Friday, 7 June 2002: 8:45 AM
Comparison of the modeled and measured diffuse irradiance for selected clear-sky cases at mid-latitude SURFRAD sites
The ability of radiative transfer models to predict broadband fluxes under clear sky conditions has been the focus of numerous studies over the past few years. Because models generally can simulate accurately the direct normal component, the emphasis is on how well the models can predict diffuse irradiance. Previous studies have found that at a high altitude site (the Mauna Loa observatory) and at sea level Arctic sites (the ARM sites at Barrow and Atqasuk Alaska) the modeled diffuse irradiance is in good agreement with the measured values. This agreement is true even in cases of moderate aerosol loading. What is puzzling, however, is that in similar studies performed at the mid-latitude ARM Southern Great Plains (SGP) site in Oklahoma the model calculations are consistently higher than the measured diffuse irradiance (where corrections for IR loss have been applied).
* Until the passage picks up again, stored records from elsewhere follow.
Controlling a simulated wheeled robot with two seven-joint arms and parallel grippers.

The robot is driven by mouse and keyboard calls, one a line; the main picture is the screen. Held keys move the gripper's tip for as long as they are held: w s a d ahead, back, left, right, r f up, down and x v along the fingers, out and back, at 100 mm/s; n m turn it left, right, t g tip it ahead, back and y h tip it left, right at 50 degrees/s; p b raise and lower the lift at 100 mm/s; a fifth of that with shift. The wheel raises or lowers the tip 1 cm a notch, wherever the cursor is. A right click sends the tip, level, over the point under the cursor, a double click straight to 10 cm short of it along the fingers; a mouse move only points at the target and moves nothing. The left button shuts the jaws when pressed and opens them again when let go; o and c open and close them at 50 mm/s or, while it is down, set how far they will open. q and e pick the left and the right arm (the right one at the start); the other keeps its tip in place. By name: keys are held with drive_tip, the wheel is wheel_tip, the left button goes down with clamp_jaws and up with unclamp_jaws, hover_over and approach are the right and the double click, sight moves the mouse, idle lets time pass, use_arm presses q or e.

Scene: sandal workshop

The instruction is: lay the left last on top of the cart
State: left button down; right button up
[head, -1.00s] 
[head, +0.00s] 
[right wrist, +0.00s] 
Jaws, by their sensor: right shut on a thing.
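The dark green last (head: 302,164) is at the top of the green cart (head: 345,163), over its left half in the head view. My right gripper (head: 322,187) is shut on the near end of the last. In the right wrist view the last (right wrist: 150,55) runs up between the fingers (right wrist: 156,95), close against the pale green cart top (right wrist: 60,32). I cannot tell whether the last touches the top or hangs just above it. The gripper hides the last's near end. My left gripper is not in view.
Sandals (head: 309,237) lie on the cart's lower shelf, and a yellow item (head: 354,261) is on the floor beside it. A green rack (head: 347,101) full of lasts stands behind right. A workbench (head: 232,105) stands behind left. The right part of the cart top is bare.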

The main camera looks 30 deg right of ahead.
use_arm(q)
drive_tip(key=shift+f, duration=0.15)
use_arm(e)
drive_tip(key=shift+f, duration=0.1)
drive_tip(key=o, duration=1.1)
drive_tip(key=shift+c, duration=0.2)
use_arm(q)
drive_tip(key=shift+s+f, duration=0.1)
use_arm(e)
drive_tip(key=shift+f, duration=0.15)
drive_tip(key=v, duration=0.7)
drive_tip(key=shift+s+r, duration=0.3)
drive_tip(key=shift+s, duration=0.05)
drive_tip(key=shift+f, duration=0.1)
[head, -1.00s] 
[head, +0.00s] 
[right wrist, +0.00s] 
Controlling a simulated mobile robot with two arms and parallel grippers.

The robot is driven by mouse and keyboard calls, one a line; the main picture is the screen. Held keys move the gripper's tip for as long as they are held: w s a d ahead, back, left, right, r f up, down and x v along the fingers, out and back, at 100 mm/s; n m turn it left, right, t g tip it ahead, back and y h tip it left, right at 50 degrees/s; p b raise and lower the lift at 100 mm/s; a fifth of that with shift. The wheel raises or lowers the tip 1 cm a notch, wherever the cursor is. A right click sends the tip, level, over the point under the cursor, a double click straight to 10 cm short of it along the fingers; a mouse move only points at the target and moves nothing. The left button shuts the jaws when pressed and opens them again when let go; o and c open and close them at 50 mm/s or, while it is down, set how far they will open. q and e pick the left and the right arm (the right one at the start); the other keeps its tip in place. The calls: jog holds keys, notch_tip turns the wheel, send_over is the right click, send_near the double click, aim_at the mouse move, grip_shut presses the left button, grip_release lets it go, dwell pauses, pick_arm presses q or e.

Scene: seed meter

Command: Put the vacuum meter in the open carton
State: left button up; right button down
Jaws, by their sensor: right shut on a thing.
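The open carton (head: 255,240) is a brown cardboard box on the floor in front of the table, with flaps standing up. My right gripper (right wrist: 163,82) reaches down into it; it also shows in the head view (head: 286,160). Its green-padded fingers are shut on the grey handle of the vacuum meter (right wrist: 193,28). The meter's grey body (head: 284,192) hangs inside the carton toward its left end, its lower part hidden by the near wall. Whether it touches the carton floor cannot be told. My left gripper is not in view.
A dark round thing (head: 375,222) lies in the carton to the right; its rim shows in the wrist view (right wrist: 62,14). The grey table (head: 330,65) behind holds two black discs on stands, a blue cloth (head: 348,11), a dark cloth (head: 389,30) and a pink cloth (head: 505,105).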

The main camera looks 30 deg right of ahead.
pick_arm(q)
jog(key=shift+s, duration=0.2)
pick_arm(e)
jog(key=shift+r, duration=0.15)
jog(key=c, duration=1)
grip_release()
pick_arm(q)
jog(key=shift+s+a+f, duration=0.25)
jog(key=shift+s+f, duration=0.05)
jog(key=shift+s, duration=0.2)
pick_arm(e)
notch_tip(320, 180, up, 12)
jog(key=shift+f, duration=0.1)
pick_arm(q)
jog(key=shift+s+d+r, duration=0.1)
This result has led to much speculation as to whether this observed discrepancy might be attributed to the mid-latitude location and the influence of continental air-masses or more specifically to the SGP site itself. To address this question, we are carrying out comparison studies of modeled and measured clear sky diffuse irradiance for several mid-latitude sites that are part of the Surface Radiation Budget Observing (SURFRAD) network. Here we present direct comparisons of the modeled and measured diffuse irradiance for selected clear-sky cases at four SURFRAD sites. For these cases all model inputs are obtained from sounding and instrument measurements at the respective sites. Additionally, for each site the cases are selected to show both low and moderate aerosol loading. These results demonstrate the geographical extent of the observed diffuse irradiance discrepancy.